# Available records
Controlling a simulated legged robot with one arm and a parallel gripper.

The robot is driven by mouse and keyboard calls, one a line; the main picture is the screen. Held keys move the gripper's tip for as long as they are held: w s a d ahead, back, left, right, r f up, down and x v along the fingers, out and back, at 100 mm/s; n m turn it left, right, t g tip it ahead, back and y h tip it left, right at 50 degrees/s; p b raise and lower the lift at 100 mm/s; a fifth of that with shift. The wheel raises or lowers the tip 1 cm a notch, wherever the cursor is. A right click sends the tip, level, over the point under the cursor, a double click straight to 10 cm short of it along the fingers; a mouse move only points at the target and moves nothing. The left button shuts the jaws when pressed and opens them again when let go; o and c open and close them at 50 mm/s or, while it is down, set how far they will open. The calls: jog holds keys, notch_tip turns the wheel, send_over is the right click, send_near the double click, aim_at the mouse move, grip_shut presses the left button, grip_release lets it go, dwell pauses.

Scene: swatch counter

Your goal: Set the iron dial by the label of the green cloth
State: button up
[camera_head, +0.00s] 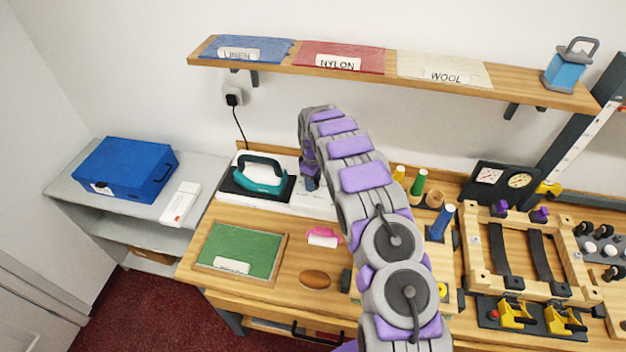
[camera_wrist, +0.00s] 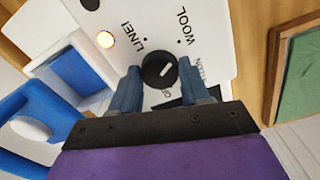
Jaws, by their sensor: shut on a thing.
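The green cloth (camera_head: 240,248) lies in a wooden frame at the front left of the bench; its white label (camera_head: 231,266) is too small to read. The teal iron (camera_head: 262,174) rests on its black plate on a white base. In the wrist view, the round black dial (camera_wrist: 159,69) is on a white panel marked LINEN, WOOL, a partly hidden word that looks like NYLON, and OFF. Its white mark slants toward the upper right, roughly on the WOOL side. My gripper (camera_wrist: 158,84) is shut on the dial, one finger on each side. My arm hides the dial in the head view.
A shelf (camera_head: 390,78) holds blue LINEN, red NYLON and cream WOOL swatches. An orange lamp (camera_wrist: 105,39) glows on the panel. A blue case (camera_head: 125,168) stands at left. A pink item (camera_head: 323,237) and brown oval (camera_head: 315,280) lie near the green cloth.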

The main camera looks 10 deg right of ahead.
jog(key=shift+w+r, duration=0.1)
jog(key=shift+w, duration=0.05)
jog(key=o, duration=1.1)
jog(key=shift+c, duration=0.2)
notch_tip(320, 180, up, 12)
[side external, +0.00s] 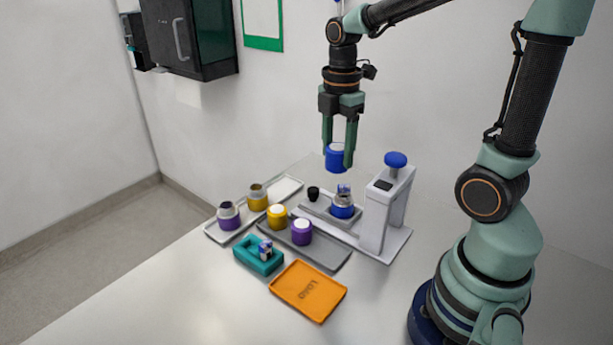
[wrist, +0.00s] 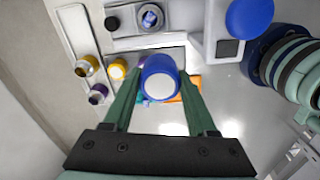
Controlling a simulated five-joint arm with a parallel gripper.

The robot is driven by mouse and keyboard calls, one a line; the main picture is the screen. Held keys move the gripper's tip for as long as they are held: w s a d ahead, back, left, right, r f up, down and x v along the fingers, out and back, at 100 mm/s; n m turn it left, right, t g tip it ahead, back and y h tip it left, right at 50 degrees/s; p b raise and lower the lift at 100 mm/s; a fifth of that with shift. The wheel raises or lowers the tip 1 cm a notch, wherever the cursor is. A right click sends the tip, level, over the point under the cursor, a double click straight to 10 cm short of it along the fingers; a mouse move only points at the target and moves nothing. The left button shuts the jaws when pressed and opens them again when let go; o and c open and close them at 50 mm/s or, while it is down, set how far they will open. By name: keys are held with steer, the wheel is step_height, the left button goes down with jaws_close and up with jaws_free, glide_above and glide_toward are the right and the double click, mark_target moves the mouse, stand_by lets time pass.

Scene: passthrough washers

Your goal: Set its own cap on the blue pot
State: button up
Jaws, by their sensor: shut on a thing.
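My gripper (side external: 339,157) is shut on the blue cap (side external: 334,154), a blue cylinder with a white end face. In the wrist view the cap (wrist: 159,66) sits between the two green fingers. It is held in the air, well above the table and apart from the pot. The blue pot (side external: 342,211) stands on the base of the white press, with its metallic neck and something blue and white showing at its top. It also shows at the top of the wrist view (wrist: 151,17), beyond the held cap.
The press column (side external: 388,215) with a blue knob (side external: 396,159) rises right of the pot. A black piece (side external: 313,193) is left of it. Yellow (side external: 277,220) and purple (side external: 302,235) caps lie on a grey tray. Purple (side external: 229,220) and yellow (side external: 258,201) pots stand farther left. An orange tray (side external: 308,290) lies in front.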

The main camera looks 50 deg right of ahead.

# Exercise goal
Exclude the pictures and transcribe all of the entries exactly.

# In response
Controlling a simulated legged robot with one arm and a parallel gripper.

The robot is driven by mouse and keyboard calls, one a line; the main picture is the screen. Held keys move the gripper's tip for as long as they are held: w s a d ahead, back, left, right, r f up, down and x v along the fingers, out and back, at 100 mm/s; n m turn it left, right, t g tip it ahead, back and y h tip it left, right at 50 degrees/s; p b raise and lower the lift at 100 mm/s; a fifth of that with shift. The wheel raises or lowers the tip 1 cm a notch, wherever the cursor is. A right click sends the tip, level, over the point under the cursor, a double click straight to 10 cm short of it along the fingers; a mouse move only points at the target and moves nothing. The left button shuts the jaws when pressed and opens them again when let go; o and c open and close them at 50 mm/s or, while it is down, set how far they will open. The calls: jog holds keys, notch_tip turns the wheel, send_over is the right click, send_near the double click, aim_at the mouse move, grip_shut presses the left button, grip_release lets it go, dwell pauses.

Scene: swatch counter

Your goal: Set the iron dial by the label of the green cloth
State: button up
[camera_head, +0.00s] 
[camera_wrist, +0.00s] 
Jaws, by their sensor: shut on a thing.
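The green cloth (camera_head: 240,248) lies in a wooden frame at the front left of the bench; its white label (camera_head: 231,266) is too small to read. The teal iron (camera_head: 262,174) rests on its black plate on a white base. In the wrist view, the round black dial (camera_wrist: 159,69) is on a white panel marked LINEN, WOOL, a partly hidden word that looks like NYLON, and OFF. Its white mark slants toward the upper right, roughly on the WOOL side. My gripper (camera_wrist: 158,84) is shut on the dial, one finger on each side. My arm hides the dial in the head view.
A shelf (camera_head: 390,78) holds blue LINEN, red NYLON and cream WOOL swatches. An orange lamp (camera_wrist: 105,39) glows on the panel. A blue case (camera_head: 125,168) stands at left. A pink item (camera_head: 323,237) and brown oval (camera_head: 315,280) lie near the green cloth.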

The main camera looks 10 deg right of ahead.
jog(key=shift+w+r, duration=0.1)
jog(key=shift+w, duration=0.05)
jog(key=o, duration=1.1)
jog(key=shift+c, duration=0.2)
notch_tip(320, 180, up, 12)
[side external, +0.00s] 
[wrist, +0.00s] 
Controlling a simulated five-joint arm with a parallel gripper.

The robot is driven by mouse and keyboard calls, one a line; the main picture is the screen. Held keys move the gripper's tip for as long as they are held: w s a d ahead, back, left, right, r f up, down and x v along the fingers, out and back, at 100 mm/s; n m turn it left, right, t g tip it ahead, back and y h tip it left, right at 50 degrees/s; p b raise and lower the lift at 100 mm/s; a fifth of that with shift. The wheel raises or lowers the tip 1 cm a notch, wherever the cursor is. A right click sends the tip, level, over the point under the cursor, a double click straight to 10 cm short of it along the fingers; a mouse move only points at the target and moves nothing. The left button shuts the jaws when pressed and opens them again when let go; o and c open and close them at 50 mm/s or, while it is down, set how far they will open. By name: keys are held with steer, the wheel is step_height, the left button goes down with jaws_close and up with jaws_free, glide_above and glide_toward are the right and the double click, mark_target moves the mouse, stand_by lets time pass.

Scene: passthrough washers

Your goal: Set its own cap on the blue pot
State: button up
Jaws, by their sensor: shut on a thing.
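My gripper (side external: 339,157) is shut on the blue cap (side external: 334,154), a blue cylinder with a white end face. In the wrist view the cap (wrist: 159,66) sits between the two green fingers. It is held in the air, well above the table and apart from the pot. The blue pot (side external: 342,211) stands on the base of the white press, with its metallic neck and something blue and white showing at its top. It also shows at the top of the wrist view (wrist: 151,17), beyond the held cap.
The press column (side external: 388,215) with a blue knob (side external: 396,159) rises right of the pot. A black piece (side external: 313,193) is left of it. Yellow (side external: 277,220) and purple (side external: 302,235) caps lie on a grey tray. Purple (side external: 229,220) and yellow (side external: 258,201) pots stand farther left. An orange tray (side external: 308,290) lies in front.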

The main camera looks 50 deg right of ahead.

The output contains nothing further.